→ **Exercise**:
Scan the entries below and extract each line with the word "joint" in it.

→ **Data to process**:
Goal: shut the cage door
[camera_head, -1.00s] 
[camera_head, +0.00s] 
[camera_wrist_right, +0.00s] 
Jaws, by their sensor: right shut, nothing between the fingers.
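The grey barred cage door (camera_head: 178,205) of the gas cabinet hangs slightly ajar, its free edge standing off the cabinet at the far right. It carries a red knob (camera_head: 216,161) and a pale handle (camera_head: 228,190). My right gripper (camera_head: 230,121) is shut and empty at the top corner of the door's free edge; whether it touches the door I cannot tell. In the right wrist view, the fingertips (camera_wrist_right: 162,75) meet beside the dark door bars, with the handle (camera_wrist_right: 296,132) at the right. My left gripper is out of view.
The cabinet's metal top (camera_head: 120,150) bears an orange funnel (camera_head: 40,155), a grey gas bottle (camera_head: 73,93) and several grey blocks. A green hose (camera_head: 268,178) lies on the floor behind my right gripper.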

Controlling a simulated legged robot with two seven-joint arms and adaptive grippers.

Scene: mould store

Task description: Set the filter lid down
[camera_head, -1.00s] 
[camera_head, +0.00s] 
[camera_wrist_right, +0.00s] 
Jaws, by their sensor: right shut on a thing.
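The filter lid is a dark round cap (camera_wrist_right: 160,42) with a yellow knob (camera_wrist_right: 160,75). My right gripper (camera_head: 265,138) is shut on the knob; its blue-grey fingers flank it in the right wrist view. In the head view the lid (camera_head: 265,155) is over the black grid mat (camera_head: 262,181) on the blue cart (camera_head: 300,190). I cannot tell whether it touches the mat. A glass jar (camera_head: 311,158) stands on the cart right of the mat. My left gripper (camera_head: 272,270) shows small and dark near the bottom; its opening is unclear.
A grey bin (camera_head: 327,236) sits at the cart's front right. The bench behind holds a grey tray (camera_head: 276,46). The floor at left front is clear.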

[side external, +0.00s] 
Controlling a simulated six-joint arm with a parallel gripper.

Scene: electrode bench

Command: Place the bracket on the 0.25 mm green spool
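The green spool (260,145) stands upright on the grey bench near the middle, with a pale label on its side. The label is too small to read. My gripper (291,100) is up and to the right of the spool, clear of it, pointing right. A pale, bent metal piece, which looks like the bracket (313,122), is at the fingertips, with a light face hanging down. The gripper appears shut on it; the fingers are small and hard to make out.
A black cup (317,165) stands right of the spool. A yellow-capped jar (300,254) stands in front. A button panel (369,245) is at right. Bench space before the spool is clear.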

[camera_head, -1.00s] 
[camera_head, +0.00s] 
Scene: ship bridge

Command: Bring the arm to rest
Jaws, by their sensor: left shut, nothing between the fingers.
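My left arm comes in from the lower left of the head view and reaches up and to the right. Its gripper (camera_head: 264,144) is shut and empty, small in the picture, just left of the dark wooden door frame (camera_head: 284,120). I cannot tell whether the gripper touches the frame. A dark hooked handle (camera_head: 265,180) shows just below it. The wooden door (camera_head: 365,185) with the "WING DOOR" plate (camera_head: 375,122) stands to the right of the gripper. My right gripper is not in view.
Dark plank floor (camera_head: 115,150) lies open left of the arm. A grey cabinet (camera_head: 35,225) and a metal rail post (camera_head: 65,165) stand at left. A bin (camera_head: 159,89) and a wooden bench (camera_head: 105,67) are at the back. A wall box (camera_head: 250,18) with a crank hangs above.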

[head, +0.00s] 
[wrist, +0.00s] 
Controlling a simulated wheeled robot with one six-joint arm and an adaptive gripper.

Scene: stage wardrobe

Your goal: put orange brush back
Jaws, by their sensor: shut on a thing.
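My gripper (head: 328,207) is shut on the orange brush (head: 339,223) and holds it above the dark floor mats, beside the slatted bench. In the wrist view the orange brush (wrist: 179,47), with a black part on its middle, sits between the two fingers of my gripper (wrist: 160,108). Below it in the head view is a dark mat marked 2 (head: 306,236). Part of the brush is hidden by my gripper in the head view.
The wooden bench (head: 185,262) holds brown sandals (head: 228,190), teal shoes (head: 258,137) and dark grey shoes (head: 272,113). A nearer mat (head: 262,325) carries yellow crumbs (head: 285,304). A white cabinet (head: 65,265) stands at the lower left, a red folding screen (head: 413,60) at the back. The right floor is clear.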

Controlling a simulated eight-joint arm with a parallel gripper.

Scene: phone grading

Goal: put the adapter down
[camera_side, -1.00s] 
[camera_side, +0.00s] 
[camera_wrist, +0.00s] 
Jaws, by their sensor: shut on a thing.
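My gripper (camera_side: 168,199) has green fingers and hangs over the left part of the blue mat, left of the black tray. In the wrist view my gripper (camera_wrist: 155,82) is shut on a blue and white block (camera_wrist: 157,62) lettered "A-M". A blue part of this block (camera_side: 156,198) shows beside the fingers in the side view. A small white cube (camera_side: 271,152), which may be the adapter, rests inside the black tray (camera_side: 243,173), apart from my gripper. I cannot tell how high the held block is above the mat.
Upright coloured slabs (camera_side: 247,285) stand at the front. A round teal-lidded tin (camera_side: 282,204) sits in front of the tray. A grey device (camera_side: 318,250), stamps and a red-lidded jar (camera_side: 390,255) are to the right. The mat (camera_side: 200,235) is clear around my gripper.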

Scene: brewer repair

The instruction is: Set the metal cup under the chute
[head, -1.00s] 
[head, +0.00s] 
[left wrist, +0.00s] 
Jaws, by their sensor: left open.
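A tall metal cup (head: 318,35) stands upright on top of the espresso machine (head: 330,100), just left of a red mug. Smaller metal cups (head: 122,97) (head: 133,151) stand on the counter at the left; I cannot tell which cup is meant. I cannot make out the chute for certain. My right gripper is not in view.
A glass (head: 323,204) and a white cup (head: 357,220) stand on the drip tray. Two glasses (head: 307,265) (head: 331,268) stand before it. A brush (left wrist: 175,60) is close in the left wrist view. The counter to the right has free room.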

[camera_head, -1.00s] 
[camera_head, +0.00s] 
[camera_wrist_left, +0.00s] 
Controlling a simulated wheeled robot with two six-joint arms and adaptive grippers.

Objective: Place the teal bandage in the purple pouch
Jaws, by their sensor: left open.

→ **Exercise solution**:
Controlling a simulated legged robot with two seven-joint arms and adaptive grippers.
Controlling a simulated six-joint arm with a parallel gripper.
Controlling a simulated wheeled robot with one six-joint arm and an adaptive gripper.
Controlling a simulated eight-joint arm with a parallel gripper.
Controlling a simulated wheeled robot with two six-joint arms and adaptive grippers.

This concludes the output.